Mengingat saat proses penghitungan suara nanti, akan ada banyak ragam formulir hasil pencoblosan yang harus diawasi dan dicatat.
"Tapi kan berbeda ketika pengawas pemilu sendiri yang melakukan pengawasan, karena kami punya form a hasil pengawasan, laporan hasil pengawasan, inilah yang dalam selisih hasil pemilu di Mahkamah Konstitusi, biasanya menjadi informasi petting sebagai pihak terkait di Bawaslu," jelas Lolly.
"Kalau lalu lalu kami tidak bisa ajek atau sepenuhnya melalukan pengawasan, ini juga pasti akan berdampak terhadap kualitas hasil kerja pengawasan," tambahnya.
Di satu sisi, Bawaslu juga tak bisa langsung menambahkan jumlah pengawasnya di TPS karena terikat dengan aturan Undang-Undang (UU) 7/2017 tentang Pemilu.
"Kami boleh enggak mengajukan PTPS supaya dikasih dia mumpung ada waktu? Enggak bisa karena UU 7 mengaturnya cuma satu," Lolly menjelaskan.
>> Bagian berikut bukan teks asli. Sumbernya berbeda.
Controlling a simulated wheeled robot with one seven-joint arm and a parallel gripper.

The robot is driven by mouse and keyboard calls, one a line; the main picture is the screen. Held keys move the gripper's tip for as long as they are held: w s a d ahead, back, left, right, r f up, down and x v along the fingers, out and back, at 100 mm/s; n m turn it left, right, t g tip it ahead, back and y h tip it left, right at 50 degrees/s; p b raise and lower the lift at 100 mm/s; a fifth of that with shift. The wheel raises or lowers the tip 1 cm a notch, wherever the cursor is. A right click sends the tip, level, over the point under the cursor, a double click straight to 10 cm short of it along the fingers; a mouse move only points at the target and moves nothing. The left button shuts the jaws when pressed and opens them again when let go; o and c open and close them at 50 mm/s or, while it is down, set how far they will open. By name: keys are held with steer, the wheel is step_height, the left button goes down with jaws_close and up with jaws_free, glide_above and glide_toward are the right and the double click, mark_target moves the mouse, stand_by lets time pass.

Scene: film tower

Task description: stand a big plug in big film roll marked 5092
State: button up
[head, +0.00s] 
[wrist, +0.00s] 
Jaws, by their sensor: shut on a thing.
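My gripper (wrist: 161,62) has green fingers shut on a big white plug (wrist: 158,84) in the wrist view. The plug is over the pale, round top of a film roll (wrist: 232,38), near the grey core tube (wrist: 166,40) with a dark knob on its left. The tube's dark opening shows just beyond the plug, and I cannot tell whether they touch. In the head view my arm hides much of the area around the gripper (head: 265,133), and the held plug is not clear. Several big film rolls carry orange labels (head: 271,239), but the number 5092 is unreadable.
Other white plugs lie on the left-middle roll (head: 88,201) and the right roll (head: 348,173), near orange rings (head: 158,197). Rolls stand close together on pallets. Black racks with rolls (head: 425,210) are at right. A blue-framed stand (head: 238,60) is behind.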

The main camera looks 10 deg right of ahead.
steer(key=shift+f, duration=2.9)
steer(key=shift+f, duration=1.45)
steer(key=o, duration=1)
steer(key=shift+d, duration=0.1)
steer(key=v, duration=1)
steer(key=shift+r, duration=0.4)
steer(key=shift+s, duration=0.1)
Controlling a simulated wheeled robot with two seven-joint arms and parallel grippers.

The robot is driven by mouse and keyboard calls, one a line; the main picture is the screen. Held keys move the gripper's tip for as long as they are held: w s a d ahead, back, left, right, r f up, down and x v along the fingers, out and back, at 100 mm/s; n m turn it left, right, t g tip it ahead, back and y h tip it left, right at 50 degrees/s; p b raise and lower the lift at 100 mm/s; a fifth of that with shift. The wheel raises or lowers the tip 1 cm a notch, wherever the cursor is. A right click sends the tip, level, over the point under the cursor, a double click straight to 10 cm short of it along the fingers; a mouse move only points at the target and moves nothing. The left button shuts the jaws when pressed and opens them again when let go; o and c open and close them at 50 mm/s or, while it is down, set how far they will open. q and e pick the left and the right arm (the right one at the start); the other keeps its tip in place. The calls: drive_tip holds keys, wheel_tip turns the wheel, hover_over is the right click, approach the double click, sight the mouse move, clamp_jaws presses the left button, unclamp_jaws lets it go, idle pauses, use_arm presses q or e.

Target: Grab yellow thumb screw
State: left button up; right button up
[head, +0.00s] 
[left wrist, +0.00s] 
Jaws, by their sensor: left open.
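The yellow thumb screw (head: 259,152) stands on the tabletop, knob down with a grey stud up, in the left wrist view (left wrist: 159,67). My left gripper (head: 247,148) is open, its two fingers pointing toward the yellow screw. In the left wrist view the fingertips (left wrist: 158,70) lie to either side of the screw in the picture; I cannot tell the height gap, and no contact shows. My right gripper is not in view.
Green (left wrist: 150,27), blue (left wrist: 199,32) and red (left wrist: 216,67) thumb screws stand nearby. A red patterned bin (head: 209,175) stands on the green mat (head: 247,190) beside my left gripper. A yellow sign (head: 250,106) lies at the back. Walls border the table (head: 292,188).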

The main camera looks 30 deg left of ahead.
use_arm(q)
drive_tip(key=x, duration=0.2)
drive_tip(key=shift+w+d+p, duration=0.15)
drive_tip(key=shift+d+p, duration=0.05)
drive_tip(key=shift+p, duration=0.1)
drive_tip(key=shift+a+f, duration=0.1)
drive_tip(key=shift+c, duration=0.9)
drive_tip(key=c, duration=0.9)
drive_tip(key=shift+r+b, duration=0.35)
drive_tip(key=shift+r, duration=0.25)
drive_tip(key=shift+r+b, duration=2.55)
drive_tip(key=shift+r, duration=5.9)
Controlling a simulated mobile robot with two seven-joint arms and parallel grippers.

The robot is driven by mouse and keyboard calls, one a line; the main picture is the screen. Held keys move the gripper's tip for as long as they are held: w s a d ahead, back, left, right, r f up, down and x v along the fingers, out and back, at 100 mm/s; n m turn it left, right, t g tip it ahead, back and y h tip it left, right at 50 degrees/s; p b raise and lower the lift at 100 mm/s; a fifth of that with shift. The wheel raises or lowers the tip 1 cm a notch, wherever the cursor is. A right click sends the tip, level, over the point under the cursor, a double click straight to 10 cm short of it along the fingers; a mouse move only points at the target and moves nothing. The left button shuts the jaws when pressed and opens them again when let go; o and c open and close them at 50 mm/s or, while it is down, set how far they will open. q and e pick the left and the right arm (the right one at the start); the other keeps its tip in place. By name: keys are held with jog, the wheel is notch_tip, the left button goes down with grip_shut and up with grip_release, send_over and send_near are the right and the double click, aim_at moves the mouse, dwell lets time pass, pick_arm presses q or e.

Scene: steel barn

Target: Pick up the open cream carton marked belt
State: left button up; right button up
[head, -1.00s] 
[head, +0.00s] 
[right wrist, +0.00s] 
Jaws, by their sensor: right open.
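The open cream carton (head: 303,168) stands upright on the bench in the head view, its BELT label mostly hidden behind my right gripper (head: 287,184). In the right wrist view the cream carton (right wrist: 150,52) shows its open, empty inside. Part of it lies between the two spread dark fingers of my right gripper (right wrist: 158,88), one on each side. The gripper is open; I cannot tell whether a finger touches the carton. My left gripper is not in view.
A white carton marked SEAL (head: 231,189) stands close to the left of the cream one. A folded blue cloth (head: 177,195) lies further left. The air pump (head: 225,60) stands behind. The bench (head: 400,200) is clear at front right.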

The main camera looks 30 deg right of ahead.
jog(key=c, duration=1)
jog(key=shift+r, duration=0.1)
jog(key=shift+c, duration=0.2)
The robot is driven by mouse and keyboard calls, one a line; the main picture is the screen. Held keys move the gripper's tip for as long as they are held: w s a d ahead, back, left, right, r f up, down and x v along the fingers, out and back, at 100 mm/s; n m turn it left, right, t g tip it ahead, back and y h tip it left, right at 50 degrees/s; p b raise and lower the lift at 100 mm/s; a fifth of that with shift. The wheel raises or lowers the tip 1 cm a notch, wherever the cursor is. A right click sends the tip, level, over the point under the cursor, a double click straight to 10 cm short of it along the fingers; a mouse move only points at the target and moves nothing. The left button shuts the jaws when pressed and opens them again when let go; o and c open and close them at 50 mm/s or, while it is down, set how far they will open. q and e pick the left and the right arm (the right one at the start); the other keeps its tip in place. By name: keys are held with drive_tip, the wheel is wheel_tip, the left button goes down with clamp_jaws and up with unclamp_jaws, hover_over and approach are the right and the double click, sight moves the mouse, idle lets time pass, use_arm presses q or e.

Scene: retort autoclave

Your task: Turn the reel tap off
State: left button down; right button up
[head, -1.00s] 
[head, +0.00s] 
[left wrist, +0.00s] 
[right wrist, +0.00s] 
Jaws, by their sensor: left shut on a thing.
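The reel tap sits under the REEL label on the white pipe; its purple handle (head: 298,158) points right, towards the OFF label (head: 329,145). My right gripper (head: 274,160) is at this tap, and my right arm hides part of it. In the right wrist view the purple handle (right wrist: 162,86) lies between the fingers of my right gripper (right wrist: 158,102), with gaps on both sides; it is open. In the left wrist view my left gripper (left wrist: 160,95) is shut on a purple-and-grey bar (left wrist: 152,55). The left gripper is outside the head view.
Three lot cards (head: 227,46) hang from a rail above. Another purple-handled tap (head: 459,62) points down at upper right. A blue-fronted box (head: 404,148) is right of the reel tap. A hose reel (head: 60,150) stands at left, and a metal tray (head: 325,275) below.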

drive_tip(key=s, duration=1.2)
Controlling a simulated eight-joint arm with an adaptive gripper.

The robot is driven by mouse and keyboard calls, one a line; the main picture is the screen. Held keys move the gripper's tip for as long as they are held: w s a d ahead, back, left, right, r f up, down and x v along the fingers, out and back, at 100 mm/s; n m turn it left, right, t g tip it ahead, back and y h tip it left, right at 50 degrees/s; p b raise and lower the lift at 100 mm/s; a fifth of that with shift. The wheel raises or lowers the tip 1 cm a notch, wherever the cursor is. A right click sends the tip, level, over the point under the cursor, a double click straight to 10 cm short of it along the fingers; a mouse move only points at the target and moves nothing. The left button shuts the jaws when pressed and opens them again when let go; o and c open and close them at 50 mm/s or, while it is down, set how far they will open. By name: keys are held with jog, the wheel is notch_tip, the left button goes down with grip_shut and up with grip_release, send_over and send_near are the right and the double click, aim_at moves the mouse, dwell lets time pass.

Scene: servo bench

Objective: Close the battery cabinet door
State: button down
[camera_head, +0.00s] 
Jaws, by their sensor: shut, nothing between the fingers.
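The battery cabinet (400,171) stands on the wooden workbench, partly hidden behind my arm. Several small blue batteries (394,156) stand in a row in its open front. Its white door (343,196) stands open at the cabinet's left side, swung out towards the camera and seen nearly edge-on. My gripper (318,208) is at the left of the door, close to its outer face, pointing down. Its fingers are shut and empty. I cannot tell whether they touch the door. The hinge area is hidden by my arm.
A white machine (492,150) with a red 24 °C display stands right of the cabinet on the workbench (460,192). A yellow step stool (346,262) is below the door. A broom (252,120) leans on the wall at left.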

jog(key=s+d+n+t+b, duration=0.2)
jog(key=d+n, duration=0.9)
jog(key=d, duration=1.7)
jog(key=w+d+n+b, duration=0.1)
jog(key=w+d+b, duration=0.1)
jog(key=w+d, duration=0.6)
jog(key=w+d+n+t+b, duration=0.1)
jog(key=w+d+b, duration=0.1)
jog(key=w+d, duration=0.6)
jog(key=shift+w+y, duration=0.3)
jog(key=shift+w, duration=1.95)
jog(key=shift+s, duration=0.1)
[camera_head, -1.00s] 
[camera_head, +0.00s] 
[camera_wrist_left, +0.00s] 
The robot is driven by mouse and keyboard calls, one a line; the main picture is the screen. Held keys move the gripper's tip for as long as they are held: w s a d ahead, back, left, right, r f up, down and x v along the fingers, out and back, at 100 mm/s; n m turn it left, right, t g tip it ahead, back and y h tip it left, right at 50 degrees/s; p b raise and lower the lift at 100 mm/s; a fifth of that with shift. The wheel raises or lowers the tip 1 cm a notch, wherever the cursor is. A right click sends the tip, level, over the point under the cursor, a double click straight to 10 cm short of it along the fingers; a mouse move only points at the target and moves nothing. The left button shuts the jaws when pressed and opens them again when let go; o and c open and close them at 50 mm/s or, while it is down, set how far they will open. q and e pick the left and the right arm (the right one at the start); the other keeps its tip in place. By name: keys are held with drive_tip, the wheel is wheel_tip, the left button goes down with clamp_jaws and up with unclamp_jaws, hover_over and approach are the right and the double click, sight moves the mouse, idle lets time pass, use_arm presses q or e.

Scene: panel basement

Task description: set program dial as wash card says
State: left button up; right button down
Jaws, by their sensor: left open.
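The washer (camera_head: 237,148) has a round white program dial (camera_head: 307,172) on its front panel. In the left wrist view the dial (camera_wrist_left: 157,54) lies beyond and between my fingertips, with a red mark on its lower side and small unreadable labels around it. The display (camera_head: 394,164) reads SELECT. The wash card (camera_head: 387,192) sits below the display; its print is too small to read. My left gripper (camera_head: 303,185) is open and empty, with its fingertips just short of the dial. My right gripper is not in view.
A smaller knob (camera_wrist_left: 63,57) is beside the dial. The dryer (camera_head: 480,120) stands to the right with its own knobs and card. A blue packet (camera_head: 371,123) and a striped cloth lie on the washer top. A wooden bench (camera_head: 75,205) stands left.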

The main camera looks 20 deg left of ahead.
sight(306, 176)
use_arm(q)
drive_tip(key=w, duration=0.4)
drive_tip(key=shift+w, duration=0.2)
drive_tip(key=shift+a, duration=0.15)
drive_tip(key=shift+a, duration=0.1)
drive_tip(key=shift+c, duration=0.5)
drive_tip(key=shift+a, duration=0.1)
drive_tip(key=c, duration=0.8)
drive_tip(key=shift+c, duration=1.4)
Sehingga, sampai saat ini, Bawaslu masih terus berkoordinasi dengan pemangku kepentingan dengan mengusulkan penambahan staf bawah kendali operasi (BKO) saat proses penghitungan suara.
"Sejauh ini kami sedang berkoordinasi dengan teman-teman berkenaan dengan usulan untuk menambah staff i tingkat kecamatan yang nanti pada hari h bisa di-BKO-an untuk melakukan kerja pengawasan sehingga tidak melanggar undang-undang," tandasnya.
Sebelumnya, Ketua Divisi Teknis dan Penyelenggara Pemilu Komisi Pemilihan Umum (KPU) RI, Idham Holik, menjelaskan metode dua panel ini untuk memperpendek durasi penghitungan suara yang dilakukan oleh kelompok penyelenggara pemungutan suara (KPPS).
Metode dua panel ini sudah masuk dalam rancangan Peraturan KPU (PKPU) tentang Pemungutan dan Penghitungan Suara Hasil Pemilu Serentak 2024 yang di mana dalam waktu dekat akan dilakukan uji publik oleh KPU.
Dalam metode yang tengah digodok dalam PKPU ini bakal menghasilkan adanya dua panel di TPS, yakin: panel A untuk pemilu presiden dan wakil presiden serta pemilu DPD RI, kemudian panel B untuk pemilu anggota DPR dan anggota DPRD kabupaten/kota.
Menurut catatan KPU, terdapat 894 Petugas Pemungutan Suara (PPS) meninggal dan 5.175 orang sakit selama melaksanakan pemungutan suara Pemilu 2019.
Beban kerja Pemilu 2019 yang cukup besar dinilai menjadi faktor penyebab berjatuhannya petugas pemilihan di lapangan.